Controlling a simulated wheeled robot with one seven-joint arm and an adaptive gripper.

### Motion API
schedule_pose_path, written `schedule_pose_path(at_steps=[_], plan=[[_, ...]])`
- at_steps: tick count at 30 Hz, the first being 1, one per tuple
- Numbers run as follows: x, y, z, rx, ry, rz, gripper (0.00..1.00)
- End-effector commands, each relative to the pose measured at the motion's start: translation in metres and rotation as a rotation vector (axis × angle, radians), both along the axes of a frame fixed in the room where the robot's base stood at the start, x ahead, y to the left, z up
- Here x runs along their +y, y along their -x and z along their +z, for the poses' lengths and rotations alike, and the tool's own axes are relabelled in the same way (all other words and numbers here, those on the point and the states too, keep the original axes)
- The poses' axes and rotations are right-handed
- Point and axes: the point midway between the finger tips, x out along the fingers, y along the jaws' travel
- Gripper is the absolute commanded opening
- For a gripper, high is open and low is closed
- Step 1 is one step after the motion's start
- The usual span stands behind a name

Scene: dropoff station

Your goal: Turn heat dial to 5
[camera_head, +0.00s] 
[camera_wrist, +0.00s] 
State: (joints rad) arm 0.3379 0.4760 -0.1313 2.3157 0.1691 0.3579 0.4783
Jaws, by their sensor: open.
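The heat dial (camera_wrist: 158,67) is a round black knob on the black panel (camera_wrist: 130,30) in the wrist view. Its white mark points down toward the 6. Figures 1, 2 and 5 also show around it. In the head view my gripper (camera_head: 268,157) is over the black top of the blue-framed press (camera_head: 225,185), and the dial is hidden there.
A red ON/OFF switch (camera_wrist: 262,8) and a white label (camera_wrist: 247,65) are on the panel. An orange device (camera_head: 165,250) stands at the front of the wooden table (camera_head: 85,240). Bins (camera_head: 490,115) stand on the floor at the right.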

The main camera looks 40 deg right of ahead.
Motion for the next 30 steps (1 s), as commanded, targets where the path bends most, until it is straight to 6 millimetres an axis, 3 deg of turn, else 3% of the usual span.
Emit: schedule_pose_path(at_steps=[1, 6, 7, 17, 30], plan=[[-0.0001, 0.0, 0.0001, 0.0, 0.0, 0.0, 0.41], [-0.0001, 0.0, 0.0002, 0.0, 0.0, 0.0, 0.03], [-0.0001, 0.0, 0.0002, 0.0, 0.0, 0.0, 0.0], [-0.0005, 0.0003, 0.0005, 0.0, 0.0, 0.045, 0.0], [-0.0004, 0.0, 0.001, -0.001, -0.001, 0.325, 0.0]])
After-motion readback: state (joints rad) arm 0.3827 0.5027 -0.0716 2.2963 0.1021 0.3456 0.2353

════════════════════

Return all lines containing the word "where".

- End-effector commands, each relative to the pose measured at the motion's start: translation in metres and rotation as a rotation vector (axis × angle, radians), both along the axes of a frame fixed in the room where the robot's base stood at the start, x ahead, y to the left, z up
Motion for the next 30 steps (1 s), as commanded, targets where the path bends most, until it is straight to 6 millimetres an axis, 3 deg of turn, else 3% of the usual span.

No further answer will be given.